John lost his life while Peg and I were in China in 1976. He was duck shooting and went to row across a lake. When his companions looked around he had disappeared. We don't know what happened, but evidently he overbalanced backwards and the shock of the cold water caused him to have a cardiac arrest.

I was quite surprised, when the autopsy was done, to learn that most of the drownings in Tasmania were really cardiac arrests. In many cases, the doctor said, you can get the heart going again by putting your hand over the heart and giving it a hard thump, even though you may break a couple of ribs.

Although John was used to swimming in the cold water in the middle of winter, each time he dived in he knew what he was doing and was mentally adjusted to it. Apparently if you do not know what you are going to do, you are not mentally adjusted to it and you can die of cardiac arrest.

John had no water in his lungs at all when his body was recovered.
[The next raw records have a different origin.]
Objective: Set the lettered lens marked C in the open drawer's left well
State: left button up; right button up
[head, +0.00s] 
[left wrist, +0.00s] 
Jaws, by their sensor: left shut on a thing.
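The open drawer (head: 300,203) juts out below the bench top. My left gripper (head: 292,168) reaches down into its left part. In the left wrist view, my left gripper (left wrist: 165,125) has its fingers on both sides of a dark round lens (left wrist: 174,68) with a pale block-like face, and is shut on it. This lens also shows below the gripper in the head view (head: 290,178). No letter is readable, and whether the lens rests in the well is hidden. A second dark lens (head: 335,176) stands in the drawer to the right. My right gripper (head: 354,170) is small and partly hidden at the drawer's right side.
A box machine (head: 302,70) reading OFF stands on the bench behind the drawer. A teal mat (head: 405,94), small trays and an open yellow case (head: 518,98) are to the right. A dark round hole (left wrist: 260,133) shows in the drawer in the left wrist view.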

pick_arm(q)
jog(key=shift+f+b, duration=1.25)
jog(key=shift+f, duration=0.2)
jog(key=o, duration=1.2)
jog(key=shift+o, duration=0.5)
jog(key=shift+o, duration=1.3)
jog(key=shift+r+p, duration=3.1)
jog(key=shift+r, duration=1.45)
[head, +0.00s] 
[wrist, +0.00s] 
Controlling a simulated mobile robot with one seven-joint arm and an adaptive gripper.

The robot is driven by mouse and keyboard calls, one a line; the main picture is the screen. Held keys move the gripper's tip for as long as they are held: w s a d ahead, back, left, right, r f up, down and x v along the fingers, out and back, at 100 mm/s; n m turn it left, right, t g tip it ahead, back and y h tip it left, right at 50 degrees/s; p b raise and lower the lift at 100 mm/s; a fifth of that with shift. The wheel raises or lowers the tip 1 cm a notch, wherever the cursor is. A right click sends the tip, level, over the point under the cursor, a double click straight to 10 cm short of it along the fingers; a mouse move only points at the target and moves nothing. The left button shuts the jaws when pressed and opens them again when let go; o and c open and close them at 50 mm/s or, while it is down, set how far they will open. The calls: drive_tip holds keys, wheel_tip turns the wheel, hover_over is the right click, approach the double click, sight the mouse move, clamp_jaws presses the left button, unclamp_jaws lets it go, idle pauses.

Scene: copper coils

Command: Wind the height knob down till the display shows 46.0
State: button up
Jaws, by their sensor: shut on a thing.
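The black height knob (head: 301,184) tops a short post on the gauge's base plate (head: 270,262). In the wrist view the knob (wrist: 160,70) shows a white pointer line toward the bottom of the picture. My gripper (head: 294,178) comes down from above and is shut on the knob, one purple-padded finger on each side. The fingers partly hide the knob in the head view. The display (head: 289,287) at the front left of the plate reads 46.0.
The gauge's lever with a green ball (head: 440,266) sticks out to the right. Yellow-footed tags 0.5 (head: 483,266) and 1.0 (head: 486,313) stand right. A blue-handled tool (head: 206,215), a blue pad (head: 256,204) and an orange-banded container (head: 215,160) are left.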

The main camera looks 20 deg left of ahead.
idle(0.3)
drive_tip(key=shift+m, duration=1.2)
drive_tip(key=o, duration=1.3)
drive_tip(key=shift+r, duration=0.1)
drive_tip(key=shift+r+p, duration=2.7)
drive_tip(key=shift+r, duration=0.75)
We got back from China in two days, and it was another five days before his body was recovered. It was a great tragedy for the family. John was in his nineteenth year, and was a wonderful swimmer.

Farquhar family

Farquhar family taken in about 1959.
Back row, left to right: Helen, Mary.
Front row: John, Jeannie and Suzanne.

John Farquhar

John (right) and a Pony Club friend at the Scottsdale Show about 1967.